Another mistake is that Desdemona lives in the Fame version (at least in the version from the show, from the concert I'm not sure...). I'm all for happy endings, but one of the biggest truths in the story about Othello is that he's lured, tricked, convinced by Iago into distrusting and eventually killing his sweet young wife, and out of pure jealousy as such. Had he not killed her, he would have been the man Iago knew he was not, and the reason for telling the story would not had been pertinent at all. So, through The Kids From Fame I got my first encounter with Othello, but I learned the true story later.

Morpheus as Othello and Victor Frankenstein as Iago


My entire life I have been a singer. When I grew up I attended a conservatory of fine arts, and my instrument of choice was (and still is) my voice (only now I use my voice a bit different, meaning I write).
My parents are musicians, my father plays the viola and my mother is a singer, and I inherited a taste for the classical tunes from them. My favorite classical composers are Vivaldi, Purcell, Mozart, Verdi and Bruckner. And as I now mentioned Verdi, some of you might know that he wrote a beautiful and extremely powerful opera called Othello, and those of you that read my blog know it now.
I would not look at myself as a true soprano if I hadn't given Desdemona a go, and in particular the "Saliche-part", for the record, Saliche means Willow in Italian. It is an aria that is dreaded by sopranos all over the world, as it is very difficult and comes at the end of the opera when you're tired and about to die...at least on stage. But it is one of the most sublime pieces of music I've had the honor of singing. I actually performed the prayer in a small church in Liguria, Italy, and I almost felt like crying, but then the high note would have been a sob, and that's the most dreaded of all the notes, as it's in pianissimo.

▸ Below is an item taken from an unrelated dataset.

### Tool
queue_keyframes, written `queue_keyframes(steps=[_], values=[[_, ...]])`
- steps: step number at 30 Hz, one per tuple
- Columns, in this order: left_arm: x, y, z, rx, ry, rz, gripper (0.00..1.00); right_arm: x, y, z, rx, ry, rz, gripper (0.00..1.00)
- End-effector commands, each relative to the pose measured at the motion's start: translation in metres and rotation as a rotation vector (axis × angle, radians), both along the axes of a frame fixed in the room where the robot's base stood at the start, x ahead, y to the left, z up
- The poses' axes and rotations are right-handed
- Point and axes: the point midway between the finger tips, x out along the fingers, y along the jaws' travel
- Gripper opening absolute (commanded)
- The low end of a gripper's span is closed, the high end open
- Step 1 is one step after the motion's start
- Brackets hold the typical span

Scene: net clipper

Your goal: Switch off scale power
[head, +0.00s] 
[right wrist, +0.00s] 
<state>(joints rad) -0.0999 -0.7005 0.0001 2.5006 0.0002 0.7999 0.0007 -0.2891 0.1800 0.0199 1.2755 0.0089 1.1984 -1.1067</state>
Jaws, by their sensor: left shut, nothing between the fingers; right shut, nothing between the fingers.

I nailed it, by the way!
But before Othello was an opera, and longer before it was a dance act in a Television show in the eighties, it was a play by Shakespeare.


A small image here with Gandalf as Iago...
It was first performed in 1604 at The Globe Theatre, and since then it has continued to inspire and live on.
Othello is a saluted soldier that has a soft spot even with the King. All though, after "fooling" around with the King's daughter, Desdemona, he's welcome into the family as a son (all though the king gets a bit angry at first...). But now, Othello makes a choice that seals his destiny. Instead of choosing his friend, Iago, as best man, he chooses Cassio, as this man has a star with the King. Iago gets insanely jealous, but gets so quietly. He's pretending to be Othello's friend, but at the same time he's feeding him small drops of distrust towards Desdemona.



Othello is also a story about racism. Iago several times refer's to Othello's black skin, and that he finds it hideous, and he can't for the life of him understand why this black man has so much success and he himself doesn't. Using Desdemona's personal items, and his own wife (Emilia) as an instrument to place them where they should never be found (in Cassio's possession for instance), Iago drives Othello insane, playing his friend like a game...)



and Othello eventually kills his beloved Desdemona. When he understands what he has done he takes his own life. It becomes apparent to the characters of the story (as well as the reader, who has had the general idea the whole time) that the one orchestrating the tragedy was Iago.

I have included a lot of images of the character Iago, as I'm sure the bright reader will have noticed. There is a perfectly good reason for that. For a while now I think the play should have another name, or at least a sort of "sub-title", as Iago is the lead character, I think. Had there not been Iago, Othello would have married Desdemona and lived happily ever after, and the play would have ended with a wedding ( I mentioned in an earlier post that a tragedy ended in death, a comedy ended in a wedding and the historic plays have their previous historic ending...often a tragic one, except for HenryV that ends in a marriage...and a sonnet with grim prospects for what's to come


A very young Kenneth Branagh here...).

After Desdemona sings her Willow-tree-song she prepares for her husband to come home and take her life. She's seventeen, but she knows. She pleads for her life, but it is no good. She dies, and at that moment Othello wakes up, and ends his pain (this is a very common way of dealing with pain, apparently, kill oneself.). Now, take a look at his last words, the poetry is that of the eternal kind.

Othello's last words: I kiss'd thee ere I kill'd thee: - no way but this, (falling upon Desdemona) Killing myself, to die upon a kiss.